Ten cards. Click any card to reveal the answer. Use the Print flashcards button to lay out the full set as one card per page, ready to print or save as a PDF for offline review.

Q. What is reinforcement learning, in one sentence?

Learning with no answer key: an agent acts in an environment, receives rewards or penalties, and learns which behaviors pay off from the consequences.

Q. What are the steps of the RL loop?

The agent observes a state, takes an action, and the environment returns a reward and a new state; then the loop repeats.

Q. What is an agent, and what is an environment, in RL?

The agent is the decision-maker that learns; the environment is everything it acts in (the game, the road, the maze) and the source of states and rewards.

Q. What is a policy?

A strategy that, for any state the agent finds itself in, tells it which action to take. Learning in RL means improving the policy through experience.

Q. What is the agent actually trying to maximize?

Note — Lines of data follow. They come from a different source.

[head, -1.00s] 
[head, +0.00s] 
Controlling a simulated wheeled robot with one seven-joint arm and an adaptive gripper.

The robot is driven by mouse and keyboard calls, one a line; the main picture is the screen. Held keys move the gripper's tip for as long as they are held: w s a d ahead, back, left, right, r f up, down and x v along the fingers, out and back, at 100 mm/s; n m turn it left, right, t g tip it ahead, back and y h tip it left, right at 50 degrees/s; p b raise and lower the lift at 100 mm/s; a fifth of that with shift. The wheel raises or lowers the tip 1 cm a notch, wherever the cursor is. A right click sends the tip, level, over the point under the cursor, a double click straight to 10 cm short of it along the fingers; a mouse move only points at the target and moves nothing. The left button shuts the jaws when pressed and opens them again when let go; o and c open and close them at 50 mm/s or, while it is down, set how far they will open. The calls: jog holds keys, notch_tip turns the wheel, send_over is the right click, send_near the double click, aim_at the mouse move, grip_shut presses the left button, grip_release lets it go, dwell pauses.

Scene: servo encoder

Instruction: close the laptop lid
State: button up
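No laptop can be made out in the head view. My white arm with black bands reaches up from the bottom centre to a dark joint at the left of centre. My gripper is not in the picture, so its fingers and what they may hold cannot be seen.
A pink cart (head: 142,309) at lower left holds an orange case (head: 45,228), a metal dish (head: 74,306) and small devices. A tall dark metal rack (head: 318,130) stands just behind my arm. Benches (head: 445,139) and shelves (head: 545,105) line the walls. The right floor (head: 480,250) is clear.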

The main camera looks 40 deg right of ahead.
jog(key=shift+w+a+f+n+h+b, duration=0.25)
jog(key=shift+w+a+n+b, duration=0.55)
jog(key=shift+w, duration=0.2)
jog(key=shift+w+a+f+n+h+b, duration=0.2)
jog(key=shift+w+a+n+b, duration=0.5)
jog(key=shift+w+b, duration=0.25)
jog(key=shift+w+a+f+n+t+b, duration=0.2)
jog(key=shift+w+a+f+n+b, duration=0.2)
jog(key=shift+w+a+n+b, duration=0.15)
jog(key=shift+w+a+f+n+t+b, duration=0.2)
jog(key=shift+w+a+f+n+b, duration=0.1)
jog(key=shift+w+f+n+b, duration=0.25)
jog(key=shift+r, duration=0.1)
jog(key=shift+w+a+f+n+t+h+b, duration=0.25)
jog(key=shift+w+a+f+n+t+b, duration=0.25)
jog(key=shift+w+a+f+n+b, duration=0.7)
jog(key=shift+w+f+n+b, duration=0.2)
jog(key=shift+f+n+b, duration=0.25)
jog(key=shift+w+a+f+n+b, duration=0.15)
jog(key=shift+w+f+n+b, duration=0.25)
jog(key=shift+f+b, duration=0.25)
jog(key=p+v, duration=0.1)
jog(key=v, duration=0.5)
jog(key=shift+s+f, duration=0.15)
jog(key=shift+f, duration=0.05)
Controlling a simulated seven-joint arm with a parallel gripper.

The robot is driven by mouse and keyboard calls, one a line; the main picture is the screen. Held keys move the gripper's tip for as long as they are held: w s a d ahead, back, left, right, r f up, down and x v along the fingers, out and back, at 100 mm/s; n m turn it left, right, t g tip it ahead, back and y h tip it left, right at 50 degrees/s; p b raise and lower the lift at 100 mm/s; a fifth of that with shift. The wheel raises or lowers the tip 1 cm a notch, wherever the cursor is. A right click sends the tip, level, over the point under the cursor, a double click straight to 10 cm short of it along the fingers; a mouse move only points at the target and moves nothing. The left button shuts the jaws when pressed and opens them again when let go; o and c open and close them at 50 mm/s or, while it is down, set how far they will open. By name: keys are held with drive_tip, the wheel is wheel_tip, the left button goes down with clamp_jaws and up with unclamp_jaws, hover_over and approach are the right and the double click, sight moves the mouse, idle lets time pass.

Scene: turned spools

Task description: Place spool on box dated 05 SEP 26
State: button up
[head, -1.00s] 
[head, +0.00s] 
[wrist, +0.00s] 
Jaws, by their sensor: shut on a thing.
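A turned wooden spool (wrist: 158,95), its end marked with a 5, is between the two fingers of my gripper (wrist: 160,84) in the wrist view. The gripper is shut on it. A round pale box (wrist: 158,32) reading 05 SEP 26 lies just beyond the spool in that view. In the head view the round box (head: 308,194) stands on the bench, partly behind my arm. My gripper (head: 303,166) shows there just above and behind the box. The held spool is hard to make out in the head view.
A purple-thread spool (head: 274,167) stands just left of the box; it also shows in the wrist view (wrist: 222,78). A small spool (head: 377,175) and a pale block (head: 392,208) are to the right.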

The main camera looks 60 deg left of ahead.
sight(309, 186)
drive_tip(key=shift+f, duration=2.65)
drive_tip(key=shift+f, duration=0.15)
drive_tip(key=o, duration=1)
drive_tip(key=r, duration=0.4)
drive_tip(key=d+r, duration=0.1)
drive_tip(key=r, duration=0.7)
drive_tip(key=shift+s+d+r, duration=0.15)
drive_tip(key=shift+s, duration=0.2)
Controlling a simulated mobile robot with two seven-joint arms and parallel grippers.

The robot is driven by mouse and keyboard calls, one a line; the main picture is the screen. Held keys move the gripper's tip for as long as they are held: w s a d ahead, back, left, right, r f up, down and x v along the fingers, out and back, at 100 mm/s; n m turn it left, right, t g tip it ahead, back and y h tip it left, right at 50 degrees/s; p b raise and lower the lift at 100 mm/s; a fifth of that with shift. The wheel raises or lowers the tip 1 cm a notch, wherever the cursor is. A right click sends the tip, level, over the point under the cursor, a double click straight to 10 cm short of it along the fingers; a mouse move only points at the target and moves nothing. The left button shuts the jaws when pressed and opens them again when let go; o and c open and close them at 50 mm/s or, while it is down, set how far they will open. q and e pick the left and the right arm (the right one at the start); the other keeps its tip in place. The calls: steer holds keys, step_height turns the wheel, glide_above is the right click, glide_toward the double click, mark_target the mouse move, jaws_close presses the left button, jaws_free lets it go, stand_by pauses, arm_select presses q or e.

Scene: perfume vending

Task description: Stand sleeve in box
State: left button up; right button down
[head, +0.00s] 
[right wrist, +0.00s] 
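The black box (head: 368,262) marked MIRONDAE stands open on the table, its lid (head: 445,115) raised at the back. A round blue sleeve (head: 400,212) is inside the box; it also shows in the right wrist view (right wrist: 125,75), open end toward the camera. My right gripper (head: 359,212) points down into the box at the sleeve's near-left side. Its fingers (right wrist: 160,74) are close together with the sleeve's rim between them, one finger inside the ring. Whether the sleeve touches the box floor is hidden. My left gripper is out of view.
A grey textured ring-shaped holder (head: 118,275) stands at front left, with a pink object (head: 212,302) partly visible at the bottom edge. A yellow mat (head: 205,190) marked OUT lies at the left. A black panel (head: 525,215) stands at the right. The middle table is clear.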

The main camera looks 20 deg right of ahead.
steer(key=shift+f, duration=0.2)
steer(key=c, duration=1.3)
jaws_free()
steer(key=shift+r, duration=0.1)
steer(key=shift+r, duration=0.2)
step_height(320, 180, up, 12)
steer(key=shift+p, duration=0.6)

Total reward over time, not correctness on any single step.

Q. How does a reward signal differ from a supervised label?

A label says what the correct answer was; a reward says only how good an outcome was. RL learns from evaluation, not instruction.

Q. What is the credit-assignment problem?

When a reward is delayed (a win after many moves), figuring out which earlier actions deserved the credit. Spreading a final reward back across the chain of actions is a central RL difficulty.

Q. What is the explore-versus-exploit tradeoff?

Exploit the action you know pays off, or explore a new one that might be better or worse. All-exploit never improves; all-explore never settles. Good agents balance the two.

Q. Where does RL shine, and where does it strain?

It shines in games and clean simulations (a system beat the Go world champion this way). It strains in the real world: often sample-inefficient (millions of trials) and brittle, so deployment outside simulators is hard.

Q. Why does 'agent' mean two different things across tracks?

In RL, an agent is a reward-learning decision-maker. In AI-assistant and tool-use contexts, an agent is usually a language model wired to take actions with tools. Same word, different idea.